Tensor-optimized shell model for the Li isotopes with a bare nucleon-nucleon interaction

TL;DR

This paper employs the tensor-optimized shell model with a bare nucleon-nucleon interaction to analyze the role of tensor forces in the spectra of Li isotopes, revealing their significant impact on energy levels and state configurations.

Contribution

It introduces a systematic study of Li isotopes using TOSM combined with UCOM, highlighting the tensor force's influence on nuclear spectra with a novel approach.

Findings

Tensor force causes characteristic effects on spectra.

Energy differences in 5Li are due to tensor correlations.

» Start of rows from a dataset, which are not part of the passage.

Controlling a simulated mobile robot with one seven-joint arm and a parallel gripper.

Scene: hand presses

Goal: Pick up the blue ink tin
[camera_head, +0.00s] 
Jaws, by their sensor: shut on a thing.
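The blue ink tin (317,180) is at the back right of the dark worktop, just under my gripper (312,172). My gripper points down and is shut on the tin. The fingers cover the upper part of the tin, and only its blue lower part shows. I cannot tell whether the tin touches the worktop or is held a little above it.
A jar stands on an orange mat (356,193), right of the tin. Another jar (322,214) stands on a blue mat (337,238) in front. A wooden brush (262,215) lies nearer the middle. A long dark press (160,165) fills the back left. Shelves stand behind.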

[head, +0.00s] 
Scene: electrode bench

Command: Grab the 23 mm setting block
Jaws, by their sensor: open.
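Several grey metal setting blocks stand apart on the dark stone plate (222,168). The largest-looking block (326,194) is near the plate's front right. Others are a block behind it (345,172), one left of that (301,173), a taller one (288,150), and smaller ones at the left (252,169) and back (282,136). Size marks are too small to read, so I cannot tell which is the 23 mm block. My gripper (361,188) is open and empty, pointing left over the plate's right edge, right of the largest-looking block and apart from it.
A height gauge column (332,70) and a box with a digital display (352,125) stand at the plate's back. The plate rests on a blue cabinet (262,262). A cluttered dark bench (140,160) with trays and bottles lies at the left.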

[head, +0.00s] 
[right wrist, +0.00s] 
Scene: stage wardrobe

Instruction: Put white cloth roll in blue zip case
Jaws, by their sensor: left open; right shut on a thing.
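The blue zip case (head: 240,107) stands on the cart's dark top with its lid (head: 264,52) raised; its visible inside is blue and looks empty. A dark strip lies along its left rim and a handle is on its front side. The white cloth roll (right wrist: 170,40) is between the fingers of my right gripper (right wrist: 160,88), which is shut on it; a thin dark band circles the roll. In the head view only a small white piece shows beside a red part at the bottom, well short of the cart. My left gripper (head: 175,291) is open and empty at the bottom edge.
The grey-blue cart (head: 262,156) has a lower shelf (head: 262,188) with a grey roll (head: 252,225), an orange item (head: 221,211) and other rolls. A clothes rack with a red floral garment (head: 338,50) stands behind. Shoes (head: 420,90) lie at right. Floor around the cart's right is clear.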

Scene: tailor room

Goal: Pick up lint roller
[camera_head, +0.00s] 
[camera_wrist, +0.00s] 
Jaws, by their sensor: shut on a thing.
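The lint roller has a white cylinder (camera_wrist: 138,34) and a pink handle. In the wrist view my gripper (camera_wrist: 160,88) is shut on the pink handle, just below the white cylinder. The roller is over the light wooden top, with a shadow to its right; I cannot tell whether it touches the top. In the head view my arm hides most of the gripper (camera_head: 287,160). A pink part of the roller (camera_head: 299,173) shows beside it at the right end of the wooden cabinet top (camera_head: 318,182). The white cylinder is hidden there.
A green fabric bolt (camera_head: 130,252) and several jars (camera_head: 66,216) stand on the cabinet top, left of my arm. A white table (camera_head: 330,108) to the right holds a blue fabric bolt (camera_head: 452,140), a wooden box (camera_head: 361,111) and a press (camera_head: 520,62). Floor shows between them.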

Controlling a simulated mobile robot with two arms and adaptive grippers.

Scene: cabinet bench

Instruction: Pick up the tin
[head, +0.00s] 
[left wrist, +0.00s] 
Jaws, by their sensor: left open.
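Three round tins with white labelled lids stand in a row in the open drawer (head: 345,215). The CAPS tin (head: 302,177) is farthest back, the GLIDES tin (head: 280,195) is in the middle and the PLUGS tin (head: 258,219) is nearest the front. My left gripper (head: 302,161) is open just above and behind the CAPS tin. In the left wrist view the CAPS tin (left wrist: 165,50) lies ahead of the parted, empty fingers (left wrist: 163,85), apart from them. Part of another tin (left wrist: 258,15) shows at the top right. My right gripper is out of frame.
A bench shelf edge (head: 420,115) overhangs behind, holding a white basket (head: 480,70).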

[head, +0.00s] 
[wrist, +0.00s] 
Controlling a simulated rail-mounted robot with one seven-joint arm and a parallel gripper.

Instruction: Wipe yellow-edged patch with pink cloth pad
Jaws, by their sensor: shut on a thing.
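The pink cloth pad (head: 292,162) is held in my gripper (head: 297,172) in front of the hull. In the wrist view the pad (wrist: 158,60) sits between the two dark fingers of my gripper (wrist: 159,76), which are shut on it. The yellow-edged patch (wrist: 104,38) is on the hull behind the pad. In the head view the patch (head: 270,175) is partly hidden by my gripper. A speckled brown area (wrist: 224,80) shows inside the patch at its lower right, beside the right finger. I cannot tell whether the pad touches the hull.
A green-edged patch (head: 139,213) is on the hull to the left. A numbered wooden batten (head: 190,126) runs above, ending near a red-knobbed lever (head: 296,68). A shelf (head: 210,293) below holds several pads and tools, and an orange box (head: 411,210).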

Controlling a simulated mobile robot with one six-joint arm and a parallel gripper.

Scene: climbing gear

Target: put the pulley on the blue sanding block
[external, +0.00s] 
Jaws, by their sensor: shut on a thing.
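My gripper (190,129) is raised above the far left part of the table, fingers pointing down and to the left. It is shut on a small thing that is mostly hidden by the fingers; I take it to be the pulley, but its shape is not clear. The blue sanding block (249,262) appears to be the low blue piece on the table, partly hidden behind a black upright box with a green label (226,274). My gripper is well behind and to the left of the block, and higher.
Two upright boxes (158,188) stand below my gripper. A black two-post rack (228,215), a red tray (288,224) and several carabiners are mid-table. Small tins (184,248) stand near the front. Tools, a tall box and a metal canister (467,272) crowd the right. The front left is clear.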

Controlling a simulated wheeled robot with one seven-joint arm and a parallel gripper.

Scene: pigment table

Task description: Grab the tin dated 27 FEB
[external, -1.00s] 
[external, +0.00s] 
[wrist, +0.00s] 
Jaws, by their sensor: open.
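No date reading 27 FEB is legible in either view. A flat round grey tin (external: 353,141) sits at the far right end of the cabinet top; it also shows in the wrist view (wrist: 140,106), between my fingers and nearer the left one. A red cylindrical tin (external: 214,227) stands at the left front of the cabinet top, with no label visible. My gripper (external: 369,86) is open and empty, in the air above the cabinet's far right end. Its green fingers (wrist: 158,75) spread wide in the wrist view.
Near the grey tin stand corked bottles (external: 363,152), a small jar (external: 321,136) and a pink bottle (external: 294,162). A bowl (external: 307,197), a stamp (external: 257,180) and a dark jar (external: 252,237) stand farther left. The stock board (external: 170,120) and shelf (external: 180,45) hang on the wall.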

Low-lying states in 7-9Li are influenced by tensor contributions.

Abstract

We study the Li isotopes systematically in terms of the tensor-optimized shell model (TOSM) by using a bare nucleon-nucleon interaction as the AV8' interaction. The short-range correlation is treated in the unitary correlation operator method (UCOM). Using the TOSM+UCOM approach, we investigate the role of the tensor force on each spectrum of the Li isotopes. It is found that the tensor force produces quite a characteristic effect on various states in each spectrum and those spectra are affected considerably by the tensor force. The energy difference between the spin-orbit partner, the p1/2 and p3/2 orbits of the last neutron, in 5Li is caused by opposite roles of the tensor correlation. In 6Li, the spin-triplet state in the LS coupling configuration is favored energetically by the tensor force in comparison with jj coupling shell model states. In 7,8,9Li, the low-lying states containing extra neutrons in the p3/2 orbit are favored energetically due to the large tensor contribution to allow the excitation from the 0s orbit to the p1/2 orbit by the tensor force. Those three nuclei show the jj coupling character in their ground states which is different from 6Li.